- Written exercise
Everything from the line containing "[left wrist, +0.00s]" through the last line of the data below is to be retyped exactly, apart from the pictures.

-*-

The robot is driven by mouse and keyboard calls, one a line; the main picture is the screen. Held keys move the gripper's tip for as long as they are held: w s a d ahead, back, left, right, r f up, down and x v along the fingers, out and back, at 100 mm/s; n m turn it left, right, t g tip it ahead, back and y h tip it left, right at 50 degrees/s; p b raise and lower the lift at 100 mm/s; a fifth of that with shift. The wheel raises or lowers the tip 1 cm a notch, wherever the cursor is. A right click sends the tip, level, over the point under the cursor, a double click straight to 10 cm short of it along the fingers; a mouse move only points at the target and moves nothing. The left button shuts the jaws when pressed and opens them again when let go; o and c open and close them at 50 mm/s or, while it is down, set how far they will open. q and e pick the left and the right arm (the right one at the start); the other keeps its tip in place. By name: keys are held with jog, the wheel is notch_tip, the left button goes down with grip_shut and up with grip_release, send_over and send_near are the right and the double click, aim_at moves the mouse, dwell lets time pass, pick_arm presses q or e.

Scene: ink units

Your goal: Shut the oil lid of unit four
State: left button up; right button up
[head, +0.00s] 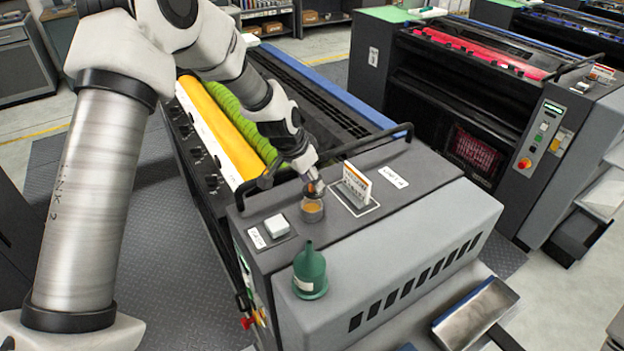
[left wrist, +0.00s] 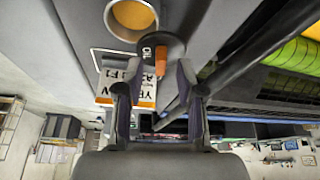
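Unit four's grey end housing (head: 420,215) carries a "UNIT 4" label. On its top is a round oil filler (head: 312,210) with amber oil visible, also in the left wrist view (left wrist: 134,14). The dark oil lid (left wrist: 172,46), marked "OIL", has an orange tab (left wrist: 160,62); it stands open beside the filler's mouth. My left gripper (head: 312,180) is just above the filler and lid. In the left wrist view its fingers (left wrist: 157,76) are apart, with the tab's end near the gap between them. Contact cannot be told. My right gripper is out of view.
A standing card (head: 356,183) is right of the filler, and a black rail (head: 335,153) runs behind it. Another unit (head: 560,150) is at right; a tray (head: 475,316) is at lower right.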

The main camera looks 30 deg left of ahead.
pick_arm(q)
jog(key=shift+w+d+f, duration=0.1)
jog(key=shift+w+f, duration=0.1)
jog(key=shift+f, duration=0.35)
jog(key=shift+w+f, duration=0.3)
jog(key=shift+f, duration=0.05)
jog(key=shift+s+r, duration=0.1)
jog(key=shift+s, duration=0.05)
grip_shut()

-*-

- Output of the task
[left wrist, +0.00s] 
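Unit four's grey end housing (head: 420,215) carries a "UNIT 4" label. On its top is a round oil filler (head: 312,210) with amber oil visible, also in the left wrist view (left wrist: 134,14). The dark oil lid (left wrist: 172,46), marked "OIL", has an orange tab (left wrist: 160,62); it stands open beside the filler's mouth. My left gripper (head: 312,180) is just above the filler and lid. In the left wrist view its fingers (left wrist: 157,76) are apart, with the tab's end near the gap between them. Contact cannot be told. My right gripper is out of view.
A standing card (head: 356,183) is right of the filler, and a black rail (head: 335,153) runs behind it. Another unit (head: 560,150) is at right; a tray (head: 475,316) is at lower right.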

The main camera looks 30 deg left of ahead.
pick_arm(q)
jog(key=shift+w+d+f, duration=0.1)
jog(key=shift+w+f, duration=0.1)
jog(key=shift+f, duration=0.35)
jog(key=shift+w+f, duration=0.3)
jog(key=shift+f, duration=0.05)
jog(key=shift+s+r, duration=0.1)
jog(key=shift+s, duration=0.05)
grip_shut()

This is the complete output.